Montréal Underground Origins Blog

Endre Farkas, Montréalais et Poète de Véhicule

25.11.2015
Endre Farkas at Véhicule Gallery, mid-1970s.

Endre Farkas à la galerie Véhicule, milieu des années 1970.

Endre Farkas est arrivé à Montréal lorsqu’il était enfant, après que lui et ses parents (des survivants de l’Holocauste) se soient échapés au cours de la révolte hongroise de 1956. Il est une figure bien connue et hautement respectée de la scène littéraire montréalaise, attirant l’attention de la ville comme l’un des poètes de Véhicule —le groupe de poètes qui tenaient régulièrement des séances de lecture de poésie au centre d’artiste Véhicule Art au milieu des années 1970. Il a aussi enseigné la littérature au Collège John Abbott depuis les années 1970 et est resté très actif en écriture, en performance, en édition et en publication de poésie et d’œuvres littéraires dans la ville et ailleurs.

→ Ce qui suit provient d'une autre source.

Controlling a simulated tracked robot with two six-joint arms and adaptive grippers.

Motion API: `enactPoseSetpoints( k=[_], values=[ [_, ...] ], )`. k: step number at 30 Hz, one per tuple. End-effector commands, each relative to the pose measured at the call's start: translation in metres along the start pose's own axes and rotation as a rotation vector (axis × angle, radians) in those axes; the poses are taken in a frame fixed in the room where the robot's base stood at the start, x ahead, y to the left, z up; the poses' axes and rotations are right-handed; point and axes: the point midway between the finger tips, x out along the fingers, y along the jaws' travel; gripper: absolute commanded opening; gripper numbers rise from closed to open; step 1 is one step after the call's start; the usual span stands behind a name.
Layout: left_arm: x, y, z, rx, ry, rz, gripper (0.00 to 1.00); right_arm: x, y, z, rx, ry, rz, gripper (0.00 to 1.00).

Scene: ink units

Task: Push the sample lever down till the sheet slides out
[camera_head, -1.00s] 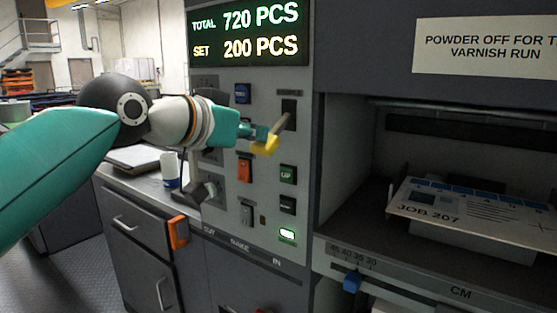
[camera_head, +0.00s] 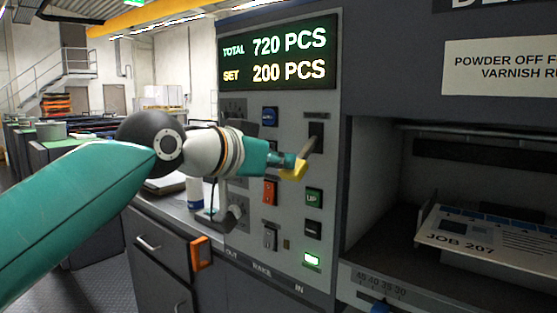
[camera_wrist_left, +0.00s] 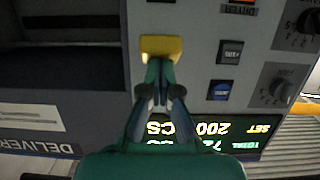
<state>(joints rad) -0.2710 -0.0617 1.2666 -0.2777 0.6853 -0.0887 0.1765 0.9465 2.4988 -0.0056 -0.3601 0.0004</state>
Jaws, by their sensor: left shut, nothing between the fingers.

Parmi les 11 livres de poésie et de pièces de théâtre qu’il a lui-même publiés, les titres ont été traduits en français, espagnol, italien, slovène et turque. Il a édité plus récemment (avec Carolyn Marie Souaid) Language Matters: Interviews with 22 Quebec Poets. Il a été lu et a performé largement à l’international, et a innové des pièces interdisciplinaires avec des musiciens, acteurs, danseurs et autres poètes en direct et à la radio à travers le Canada et l’Europe. Son videopoème Blood is Blood, co-écrit/produit avec Carolyn Marie Souaid, a remporté le premier prix au Festival international de poésie et de cinéma de Berlin en 2012. Son roman Never, Again sera publié en 2016, et il travaille actuellement à la conversion de l’une de ses premières œuvres, Murders in the Welcome Café, en une pièce de théâtre-video.

Après avoir participé à notre table ronde au Festival Metropolis Bleu au printemps 2015, nous nous sommes rencontrés à l’été pour parler de ses années d’école et du développement de sa carrière littéraire dans le Montréal des années 1970.

Tout comme plusieurs des personnes interviewées pour ce projet, Endre s’était connecté à la scène « underground » à Montréal lorsqu’il était étudiant dans les années 1960, profitant de concerts de groupes musicaux tel que The Fugs et Sidetrack au New Penelope Café tout en étant occupé à prendre part à l’occupation ayant mené à l’infâme Affaire Sir George à l’Université Sir George Williams (aujourd’hui l’Université Concordia).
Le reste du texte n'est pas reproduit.